Work required =>
What follows is a listing; give it again exactly, in its entirety.

Records provided =>
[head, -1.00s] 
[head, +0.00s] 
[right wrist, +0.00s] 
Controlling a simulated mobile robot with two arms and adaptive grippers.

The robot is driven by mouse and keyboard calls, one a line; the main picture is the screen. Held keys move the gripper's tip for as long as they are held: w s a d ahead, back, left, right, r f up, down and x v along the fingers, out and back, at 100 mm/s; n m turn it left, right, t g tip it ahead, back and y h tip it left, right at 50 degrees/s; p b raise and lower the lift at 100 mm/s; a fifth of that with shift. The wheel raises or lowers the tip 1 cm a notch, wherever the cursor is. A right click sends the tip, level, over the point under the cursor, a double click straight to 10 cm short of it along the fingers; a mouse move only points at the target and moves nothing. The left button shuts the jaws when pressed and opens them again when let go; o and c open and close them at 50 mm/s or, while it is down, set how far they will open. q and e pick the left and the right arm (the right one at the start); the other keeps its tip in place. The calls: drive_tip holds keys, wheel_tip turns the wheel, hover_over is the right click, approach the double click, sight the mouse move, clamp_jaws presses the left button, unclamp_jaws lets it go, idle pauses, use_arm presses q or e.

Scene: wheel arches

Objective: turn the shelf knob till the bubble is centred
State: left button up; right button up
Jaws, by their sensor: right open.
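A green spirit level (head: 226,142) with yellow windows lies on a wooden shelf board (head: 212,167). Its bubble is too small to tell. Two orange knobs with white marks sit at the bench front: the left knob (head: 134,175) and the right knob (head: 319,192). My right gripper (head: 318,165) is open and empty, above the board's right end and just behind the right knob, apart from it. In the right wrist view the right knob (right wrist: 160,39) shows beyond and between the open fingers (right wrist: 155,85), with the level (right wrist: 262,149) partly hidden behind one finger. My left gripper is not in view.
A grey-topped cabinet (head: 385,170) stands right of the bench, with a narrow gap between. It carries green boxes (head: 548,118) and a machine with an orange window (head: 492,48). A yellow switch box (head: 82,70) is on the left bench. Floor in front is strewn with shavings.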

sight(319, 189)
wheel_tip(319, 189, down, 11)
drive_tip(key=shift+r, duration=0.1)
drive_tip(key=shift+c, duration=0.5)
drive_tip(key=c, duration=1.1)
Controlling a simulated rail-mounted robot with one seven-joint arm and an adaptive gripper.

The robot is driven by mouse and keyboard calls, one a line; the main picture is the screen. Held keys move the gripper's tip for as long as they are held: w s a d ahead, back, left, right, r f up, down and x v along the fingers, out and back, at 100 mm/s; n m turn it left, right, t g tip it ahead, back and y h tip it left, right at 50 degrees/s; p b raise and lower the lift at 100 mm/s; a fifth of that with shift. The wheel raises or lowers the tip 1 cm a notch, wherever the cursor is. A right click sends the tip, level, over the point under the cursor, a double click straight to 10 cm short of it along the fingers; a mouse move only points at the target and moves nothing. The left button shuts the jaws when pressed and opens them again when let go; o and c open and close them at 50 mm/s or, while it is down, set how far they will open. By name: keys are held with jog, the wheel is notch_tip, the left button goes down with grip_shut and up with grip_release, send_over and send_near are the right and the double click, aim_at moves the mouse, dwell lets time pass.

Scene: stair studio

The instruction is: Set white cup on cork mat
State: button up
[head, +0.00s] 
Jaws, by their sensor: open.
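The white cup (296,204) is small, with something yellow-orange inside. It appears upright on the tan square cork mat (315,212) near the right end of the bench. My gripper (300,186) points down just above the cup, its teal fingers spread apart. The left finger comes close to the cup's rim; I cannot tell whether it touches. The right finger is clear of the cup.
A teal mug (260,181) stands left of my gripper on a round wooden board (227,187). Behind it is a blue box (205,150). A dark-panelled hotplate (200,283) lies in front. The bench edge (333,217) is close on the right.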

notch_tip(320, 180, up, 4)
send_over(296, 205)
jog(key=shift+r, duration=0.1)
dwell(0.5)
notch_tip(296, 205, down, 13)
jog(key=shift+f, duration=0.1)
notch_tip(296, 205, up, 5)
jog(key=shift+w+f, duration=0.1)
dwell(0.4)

Exercise solution =>
[head, -1.00s] 
[head, +0.00s] 
[right wrist, +0.00s] 
Controlling a simulated mobile robot with two arms and adaptive grippers.

The robot is driven by mouse and keyboard calls, one a line; the main picture is the screen. Held keys move the gripper's tip for as long as they are held: w s a d ahead, back, left, right, r f up, down and x v along the fingers, out and back, at 100 mm/s; n m turn it left, right, t g tip it ahead, back and y h tip it left, right at 50 degrees/s; p b raise and lower the lift at 100 mm/s; a fifth of that with shift. The wheel raises or lowers the tip 1 cm a notch, wherever the cursor is. A right click sends the tip, level, over the point under the cursor, a double click straight to 10 cm short of it along the fingers; a mouse move only points at the target and moves nothing. The left button shuts the jaws when pressed and opens them again when let go; o and c open and close them at 50 mm/s or, while it is down, set how far they will open. q and e pick the left and the right arm (the right one at the start); the other keeps its tip in place. The calls: drive_tip holds keys, wheel_tip turns the wheel, hover_over is the right click, approach the double click, sight the mouse move, clamp_jaws presses the left button, unclamp_jaws lets it go, idle pauses, use_arm presses q or e.

Scene: wheel arches

Objective: turn the shelf knob till the bubble is centred
State: left button up; right button up
Jaws, by their sensor: right open.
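A green spirit level (head: 226,142) with yellow windows lies on a wooden shelf board (head: 212,167). Its bubble is too small to tell. Two orange knobs with white marks sit at the bench front: the left knob (head: 134,175) and the right knob (head: 319,192). My right gripper (head: 318,165) is open and empty, above the board's right end and just behind the right knob, apart from it. In the right wrist view the right knob (right wrist: 160,39) shows beyond and between the open fingers (right wrist: 155,85), with the level (right wrist: 262,149) partly hidden behind one finger. My left gripper is not in view.
A grey-topped cabinet (head: 385,170) stands right of the bench, with a narrow gap between. It carries green boxes (head: 548,118) and a machine with an orange window (head: 492,48). A yellow switch box (head: 82,70) is on the left bench. Floor in front is strewn with shavings.

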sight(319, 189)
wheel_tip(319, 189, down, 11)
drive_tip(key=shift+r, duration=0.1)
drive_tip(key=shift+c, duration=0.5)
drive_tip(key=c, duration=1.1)
Controlling a simulated rail-mounted robot with one seven-joint arm and an adaptive gripper.

The robot is driven by mouse and keyboard calls, one a line; the main picture is the screen. Held keys move the gripper's tip for as long as they are held: w s a d ahead, back, left, right, r f up, down and x v along the fingers, out and back, at 100 mm/s; n m turn it left, right, t g tip it ahead, back and y h tip it left, right at 50 degrees/s; p b raise and lower the lift at 100 mm/s; a fifth of that with shift. The wheel raises or lowers the tip 1 cm a notch, wherever the cursor is. A right click sends the tip, level, over the point under the cursor, a double click straight to 10 cm short of it along the fingers; a mouse move only points at the target and moves nothing. The left button shuts the jaws when pressed and opens them again when let go; o and c open and close them at 50 mm/s or, while it is down, set how far they will open. By name: keys are held with jog, the wheel is notch_tip, the left button goes down with grip_shut and up with grip_release, send_over and send_near are the right and the double click, aim_at moves the mouse, dwell lets time pass.

Scene: stair studio

The instruction is: Set white cup on cork mat
State: button up
[head, +0.00s] 
Jaws, by their sensor: open.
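The white cup (296,204) is small, with something yellow-orange inside. It appears upright on the tan square cork mat (315,212) near the right end of the bench. My gripper (300,186) points down just above the cup, its teal fingers spread apart. The left finger comes close to the cup's rim; I cannot tell whether it touches. The right finger is clear of the cup.
A teal mug (260,181) stands left of my gripper on a round wooden board (227,187). Behind it is a blue box (205,150). A dark-panelled hotplate (200,283) lies in front. The bench edge (333,217) is close on the right.

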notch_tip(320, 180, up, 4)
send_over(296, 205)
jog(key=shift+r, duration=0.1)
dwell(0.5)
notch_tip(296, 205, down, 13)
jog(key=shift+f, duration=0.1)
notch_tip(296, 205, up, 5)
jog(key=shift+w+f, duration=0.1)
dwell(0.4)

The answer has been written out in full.